An aerial view of the University of Oxford(Photo: Unsplash/Sidharth Bhatia)

The British Academy has warned that theology and religious studies could "disappear" from universities after a study found that the number of students taking the subjects has halved.

An analysis by the British Academy found a staggering decline in the numbers of students enrolling on the courses in just six years, down from over 14,000 students in 2011/12 to 7,585 in 2017/18. 

The decline covers a whole spectrum of programmes, from undergraduates, to masters, doctorates, foundation courses and diplomas. 

"Theology and Religious Studies has been on a downward trend in both applications and enrolment of undergraduate students from 2012/13 onwards," the report says.

"If this trend continues, [the] provision will come under serious threat at many institutions and the department closures and mergers, which have already started, will likely continue."

The report adds that the cause of the decline is not linked to the study of the subject at high school level as RE at A-level has seen an increase in enrollments in the past six years.

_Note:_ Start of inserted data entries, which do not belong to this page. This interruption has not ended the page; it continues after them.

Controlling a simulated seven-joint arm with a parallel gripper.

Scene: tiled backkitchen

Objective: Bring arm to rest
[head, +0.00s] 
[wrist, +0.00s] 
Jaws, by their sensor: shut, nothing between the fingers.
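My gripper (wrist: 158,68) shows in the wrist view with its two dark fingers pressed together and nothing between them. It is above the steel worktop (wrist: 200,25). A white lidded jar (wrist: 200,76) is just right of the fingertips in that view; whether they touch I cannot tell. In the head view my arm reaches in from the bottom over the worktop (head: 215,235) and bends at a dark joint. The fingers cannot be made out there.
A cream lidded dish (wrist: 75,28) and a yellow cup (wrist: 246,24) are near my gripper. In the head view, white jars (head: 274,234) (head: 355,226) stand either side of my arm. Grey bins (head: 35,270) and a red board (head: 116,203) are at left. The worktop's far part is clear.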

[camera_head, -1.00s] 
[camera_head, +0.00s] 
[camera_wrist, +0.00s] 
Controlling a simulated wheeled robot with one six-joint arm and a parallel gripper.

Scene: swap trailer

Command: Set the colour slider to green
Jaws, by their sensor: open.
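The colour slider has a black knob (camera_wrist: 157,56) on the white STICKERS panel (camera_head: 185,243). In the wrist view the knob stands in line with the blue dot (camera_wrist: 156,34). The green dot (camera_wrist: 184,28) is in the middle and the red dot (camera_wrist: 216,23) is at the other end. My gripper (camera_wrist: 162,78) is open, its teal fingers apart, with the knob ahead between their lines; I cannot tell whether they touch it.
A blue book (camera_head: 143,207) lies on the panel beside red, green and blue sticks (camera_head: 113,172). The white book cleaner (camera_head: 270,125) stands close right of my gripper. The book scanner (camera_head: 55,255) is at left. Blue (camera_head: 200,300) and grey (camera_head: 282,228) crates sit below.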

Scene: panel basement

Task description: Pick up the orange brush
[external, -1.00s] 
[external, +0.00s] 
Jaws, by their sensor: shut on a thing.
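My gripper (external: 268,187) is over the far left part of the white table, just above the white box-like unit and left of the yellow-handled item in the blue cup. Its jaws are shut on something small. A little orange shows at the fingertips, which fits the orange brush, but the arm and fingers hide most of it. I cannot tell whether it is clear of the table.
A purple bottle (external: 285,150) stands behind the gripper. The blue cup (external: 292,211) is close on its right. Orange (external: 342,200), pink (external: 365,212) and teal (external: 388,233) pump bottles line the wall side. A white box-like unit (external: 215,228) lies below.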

However, the study did find that the number of students taking Philosophy at university-level had increased in the same period. 

It also found a lack of diversity among Theology and Religious Studies academics, with staff tending to be male and older than those in other humanities departments.

British Academy vice president, Professor Diarmaid MacCulloch, told The Daily Telegraph that the findings were "alarming". 

"I am extremely concerned about the drop in such a short period, it is really very alarming," he said.

"The problem starts at school. Teachers are not directing people in this important direction and not seeing the value in Theology and Religious Studies."

Prof MacCulloch, an expert in church history at Oxford University, added that unless there was an improvement in ethnic and gender diversity, there was "a danger that these highly relevant disciplines disappear from our universities".